How I Learned to Keep Teams Motivated (and Happy)
Posted on September 23, 2025 by Roy Shapira, One of Thousands of Relationship Coaches on Noomii.
Leader with 20+ years in tech & gaming, building motivated teams through security, belonging, recognition & growth. Happy teams = results.
In 20+ years of leading teams across tech, gaming, and entertainment, one pattern stood out:
Projects often start strong, with energy at 110%. But soon, momentum drops, people lose motivation, and some start looking for the exit.
I made it my mission to solve this problem. The answer, I found, lies in a principle first laid out by Abraham Maslow in 1943: human motivation builds in layers.
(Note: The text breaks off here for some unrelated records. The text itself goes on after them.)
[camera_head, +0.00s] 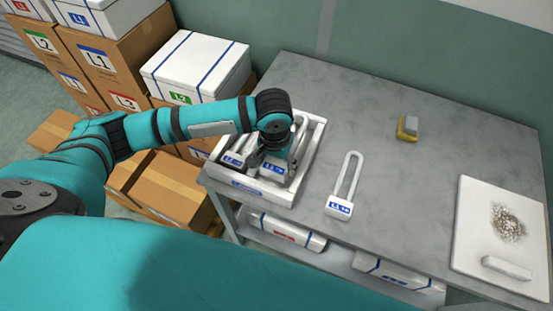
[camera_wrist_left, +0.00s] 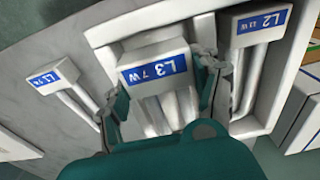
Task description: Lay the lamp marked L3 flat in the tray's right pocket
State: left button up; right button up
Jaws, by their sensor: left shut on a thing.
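The lamp marked L3 (camera_head: 272,168) has a white base with a blue label and pale tubes. It is in the right pocket area of the white tray (camera_head: 262,193); whether it touches the pocket floor cannot be told. My left gripper (camera_head: 275,150) is shut on this lamp, and the wrist view shows a finger on each side of L3 (camera_wrist_left: 155,72). The lamp marked L2 (camera_head: 232,160) lies in the tray's left pocket, and its base shows in the wrist view (camera_wrist_left: 262,22). My right gripper is not in view.
The lamp marked L1 (camera_head: 338,208) lies on the grey table (camera_head: 400,185), right of the tray. A yellow and grey block (camera_head: 408,128) sits farther back. A white board (camera_head: 475,240) with a granule pile is at right. Boxes (camera_head: 195,65) stand left of the table.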

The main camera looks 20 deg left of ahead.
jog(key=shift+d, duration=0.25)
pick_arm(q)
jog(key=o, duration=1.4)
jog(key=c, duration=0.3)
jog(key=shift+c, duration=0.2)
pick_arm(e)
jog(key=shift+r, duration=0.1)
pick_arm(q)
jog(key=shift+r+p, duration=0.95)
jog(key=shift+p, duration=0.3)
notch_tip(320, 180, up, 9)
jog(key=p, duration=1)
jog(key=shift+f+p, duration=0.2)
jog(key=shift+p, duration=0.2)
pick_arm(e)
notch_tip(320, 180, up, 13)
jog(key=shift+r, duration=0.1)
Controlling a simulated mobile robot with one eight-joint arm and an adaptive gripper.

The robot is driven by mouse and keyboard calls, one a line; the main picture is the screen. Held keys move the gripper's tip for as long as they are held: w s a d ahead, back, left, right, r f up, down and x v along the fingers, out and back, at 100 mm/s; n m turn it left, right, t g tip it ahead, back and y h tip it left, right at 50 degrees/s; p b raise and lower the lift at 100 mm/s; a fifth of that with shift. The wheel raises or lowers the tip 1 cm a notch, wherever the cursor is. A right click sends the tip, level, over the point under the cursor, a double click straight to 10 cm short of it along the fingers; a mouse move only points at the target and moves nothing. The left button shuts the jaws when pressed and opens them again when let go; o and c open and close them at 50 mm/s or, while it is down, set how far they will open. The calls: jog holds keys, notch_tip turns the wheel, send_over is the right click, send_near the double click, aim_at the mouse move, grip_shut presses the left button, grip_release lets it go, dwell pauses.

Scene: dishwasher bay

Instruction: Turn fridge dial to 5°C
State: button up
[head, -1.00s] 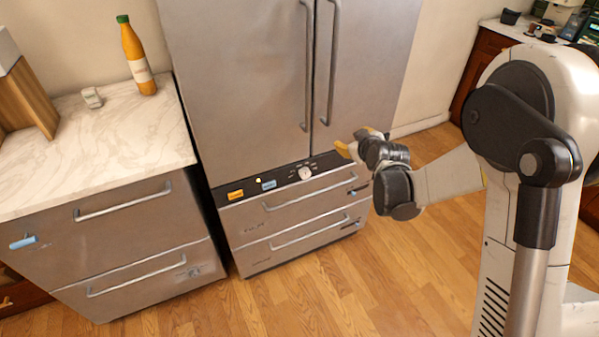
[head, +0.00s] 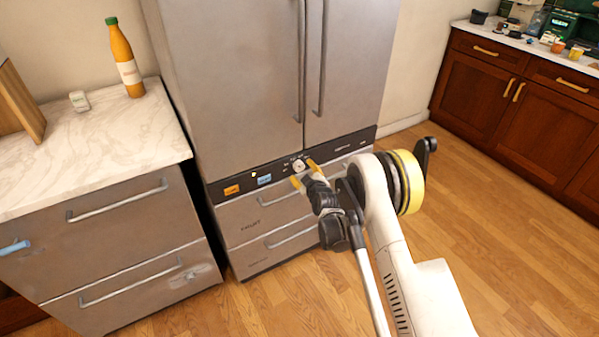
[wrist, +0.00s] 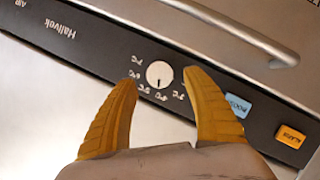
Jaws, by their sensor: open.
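The fridge dial (head: 299,165) is a small round white knob on the black control strip between the tall doors and the lower drawers. It also shows in the wrist view (wrist: 159,74), with a dark mark at its lower edge as pictured and temperature labels around it, too small to read surely. My gripper (head: 303,173), with yellow fingers, is open in front of the strip near the dial. In the wrist view its fingertips (wrist: 162,68) lie on either side of the dial, apart from it in the picture. I cannot tell how far they are from the panel.
A blue button (head: 264,180) and an orange button (head: 232,190) sit left of the dial on the strip. A drawer handle (wrist: 228,30) runs close by the strip. A marble counter (head: 110,140) with an orange bottle (head: 124,62) stands left. Open wooden floor lies right.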

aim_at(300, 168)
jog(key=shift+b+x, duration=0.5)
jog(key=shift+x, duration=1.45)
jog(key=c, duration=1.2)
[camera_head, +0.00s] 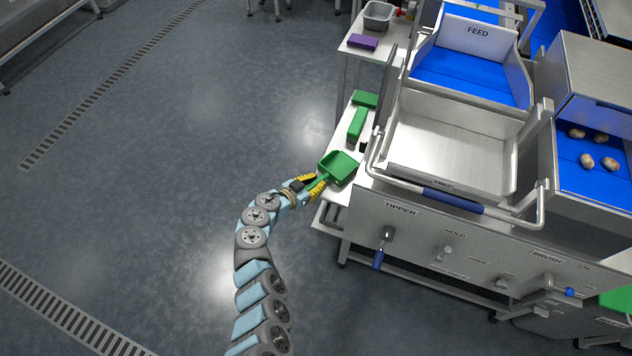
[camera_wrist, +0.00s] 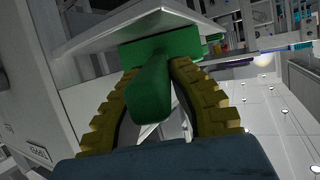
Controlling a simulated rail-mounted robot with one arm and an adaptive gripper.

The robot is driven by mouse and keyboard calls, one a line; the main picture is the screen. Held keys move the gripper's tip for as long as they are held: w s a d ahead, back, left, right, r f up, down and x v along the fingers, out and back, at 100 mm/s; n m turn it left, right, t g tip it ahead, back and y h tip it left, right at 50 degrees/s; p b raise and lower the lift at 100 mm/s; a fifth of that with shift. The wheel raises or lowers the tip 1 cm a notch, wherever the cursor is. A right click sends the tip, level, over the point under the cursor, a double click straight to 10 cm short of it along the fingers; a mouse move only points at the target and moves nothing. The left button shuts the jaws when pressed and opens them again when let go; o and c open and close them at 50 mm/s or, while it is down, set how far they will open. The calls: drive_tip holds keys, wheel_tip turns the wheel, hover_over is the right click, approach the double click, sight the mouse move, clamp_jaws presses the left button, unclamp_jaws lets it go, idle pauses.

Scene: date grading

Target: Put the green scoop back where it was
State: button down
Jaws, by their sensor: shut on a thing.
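The green scoop (camera_head: 340,167) is over the near end of the narrow white side table (camera_head: 341,194), left of the tipper machine. My gripper (camera_head: 314,187) has its yellow fingers shut on the scoop's handle, with the pan pointing away from my arm. In the wrist view, the green handle (camera_wrist: 150,92) lies between the two ridged yellow fingers (camera_wrist: 160,115). Whether the scoop touches the table top or hangs just above it, I cannot tell.
Another green tool (camera_head: 357,124) lies farther back on the same table. A purple block (camera_head: 362,42) and a grey metal bin (camera_head: 378,15) stand behind. The tipper tray (camera_head: 440,175) with its blue-gripped rail is close on the right. Open floor lies to the left.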

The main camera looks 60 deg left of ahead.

When I began applying this framework to team leadership, the results were transformational.
1. Security First
People can’t focus if they’re worried about basics.
- Pay on time.
- Ensure role stability, even during crunch.
- Encourage healthy work habits (yes, sometimes leaders need to remind their teams to sleep and eat).
2. Belonging Matters
Teams thrive when they feel connected. That means hiring for positivity and synergy, not just skill.
- Use structured recruitment with short, meaningful tests.
- Integrate new hires gradually to check cultural fit.
- Create clear communication paths—technical issues go to leads, personal issues to producers.
3. Recognition Drives Excellence
Motivation soars when contributions are seen and celebrated.
- Highlight great work in team meetings.
- Reinforce words with deeds: milestone bonuses, holiday breaks, and public appreciation.
- Watch for overwork—motivation without balance leads to burnout.
4. Growth Unlocks Potential
The highest form of motivation is growth.
- Give people agency in their craft.
- Let them set their own timelines (with buffer).
- Assign stretch tasks just beyond their comfort zone, with guidance.
- Over time, they don’t just complete tasks—they become leaders in their own right.
The Result
When people feel secure, connected, recognized, and challenged, motivation becomes self-sustaining. Teams stay engaged, bring friends aboard, and push projects forward—not out of obligation, but out of passion.
A happy team isn’t just easier to manage.
It’s the ultimate competitive advantage.